■ THE RECORDS:
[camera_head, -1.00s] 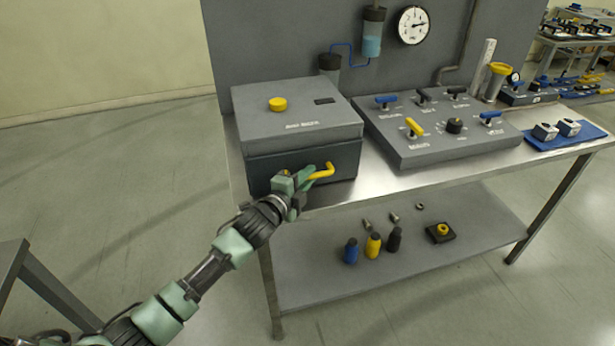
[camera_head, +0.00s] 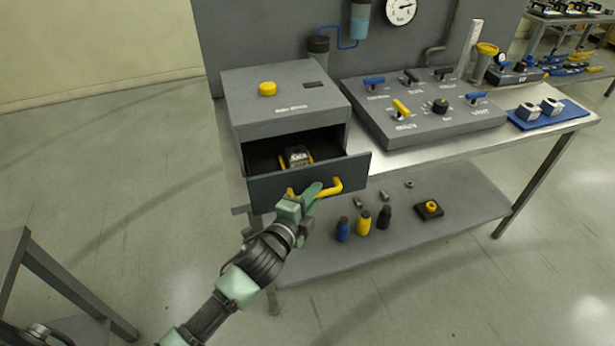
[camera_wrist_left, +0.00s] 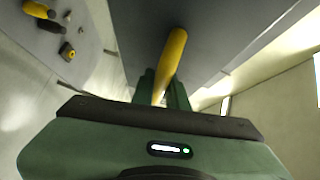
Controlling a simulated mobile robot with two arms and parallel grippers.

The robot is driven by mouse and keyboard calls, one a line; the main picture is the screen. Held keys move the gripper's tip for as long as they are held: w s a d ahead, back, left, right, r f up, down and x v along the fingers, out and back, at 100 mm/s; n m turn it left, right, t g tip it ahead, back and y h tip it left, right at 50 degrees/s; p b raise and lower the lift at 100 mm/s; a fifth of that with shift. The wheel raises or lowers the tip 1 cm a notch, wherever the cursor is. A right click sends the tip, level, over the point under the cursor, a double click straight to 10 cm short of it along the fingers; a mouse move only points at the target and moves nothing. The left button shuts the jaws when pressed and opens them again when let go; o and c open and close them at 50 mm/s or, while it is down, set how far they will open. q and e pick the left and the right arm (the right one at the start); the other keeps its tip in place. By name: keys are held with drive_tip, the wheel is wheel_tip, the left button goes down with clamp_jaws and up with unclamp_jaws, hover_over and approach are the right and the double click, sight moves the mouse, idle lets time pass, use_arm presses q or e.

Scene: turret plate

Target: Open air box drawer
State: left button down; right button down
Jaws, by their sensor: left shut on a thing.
* * *
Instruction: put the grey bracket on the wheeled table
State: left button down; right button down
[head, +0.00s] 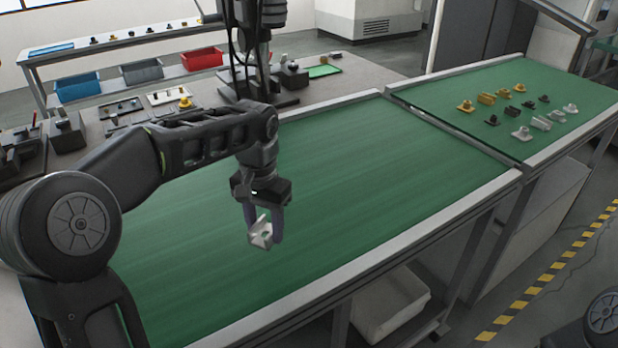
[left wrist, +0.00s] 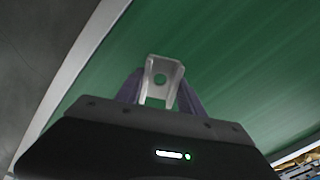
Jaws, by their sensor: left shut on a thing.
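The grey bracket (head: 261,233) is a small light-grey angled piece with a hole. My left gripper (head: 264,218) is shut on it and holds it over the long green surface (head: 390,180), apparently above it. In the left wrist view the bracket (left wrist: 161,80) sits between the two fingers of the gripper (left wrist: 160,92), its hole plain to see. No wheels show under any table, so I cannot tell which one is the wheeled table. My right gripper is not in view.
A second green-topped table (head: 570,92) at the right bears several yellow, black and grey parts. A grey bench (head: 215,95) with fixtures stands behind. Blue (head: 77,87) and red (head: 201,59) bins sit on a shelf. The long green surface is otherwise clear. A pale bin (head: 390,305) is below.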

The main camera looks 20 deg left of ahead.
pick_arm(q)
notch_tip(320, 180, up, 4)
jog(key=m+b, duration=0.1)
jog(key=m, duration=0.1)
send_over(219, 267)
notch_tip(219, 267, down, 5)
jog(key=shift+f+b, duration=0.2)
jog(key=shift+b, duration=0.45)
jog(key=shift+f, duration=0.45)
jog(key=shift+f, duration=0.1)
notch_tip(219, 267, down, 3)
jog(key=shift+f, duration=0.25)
==
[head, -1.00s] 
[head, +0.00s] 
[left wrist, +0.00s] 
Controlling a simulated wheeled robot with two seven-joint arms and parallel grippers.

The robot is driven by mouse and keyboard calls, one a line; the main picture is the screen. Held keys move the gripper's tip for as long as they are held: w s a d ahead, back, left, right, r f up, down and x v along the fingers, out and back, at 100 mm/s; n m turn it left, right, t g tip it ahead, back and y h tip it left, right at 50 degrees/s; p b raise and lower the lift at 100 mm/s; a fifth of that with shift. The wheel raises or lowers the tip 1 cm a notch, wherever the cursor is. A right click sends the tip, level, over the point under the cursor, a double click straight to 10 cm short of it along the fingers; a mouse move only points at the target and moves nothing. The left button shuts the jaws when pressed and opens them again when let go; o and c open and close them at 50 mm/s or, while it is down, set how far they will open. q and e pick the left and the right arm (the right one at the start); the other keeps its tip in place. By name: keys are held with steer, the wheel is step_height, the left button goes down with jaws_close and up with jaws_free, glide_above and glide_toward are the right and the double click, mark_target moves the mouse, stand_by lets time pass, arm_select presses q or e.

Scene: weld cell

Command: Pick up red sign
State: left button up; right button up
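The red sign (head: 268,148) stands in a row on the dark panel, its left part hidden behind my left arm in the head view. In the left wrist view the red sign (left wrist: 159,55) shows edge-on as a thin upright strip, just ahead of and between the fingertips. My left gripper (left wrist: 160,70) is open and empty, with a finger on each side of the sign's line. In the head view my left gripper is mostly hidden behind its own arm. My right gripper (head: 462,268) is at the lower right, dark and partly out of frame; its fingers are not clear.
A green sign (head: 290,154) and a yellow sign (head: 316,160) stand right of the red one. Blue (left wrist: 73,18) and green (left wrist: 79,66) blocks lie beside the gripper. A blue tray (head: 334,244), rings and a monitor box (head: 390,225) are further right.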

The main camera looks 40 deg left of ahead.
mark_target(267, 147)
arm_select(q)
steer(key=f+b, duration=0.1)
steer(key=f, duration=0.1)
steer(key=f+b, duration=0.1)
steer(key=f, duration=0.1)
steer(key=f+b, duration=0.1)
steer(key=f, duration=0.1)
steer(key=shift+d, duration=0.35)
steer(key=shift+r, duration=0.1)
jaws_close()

■ TASK DETAILS:
Go through the records above and copy every line with the word "parallel".

■ FULL SOLUTION:
Controlling a simulated mobile robot with two arms and parallel grippers.
Controlling a simulated wheeled robot with two seven-joint arms and parallel grippers.

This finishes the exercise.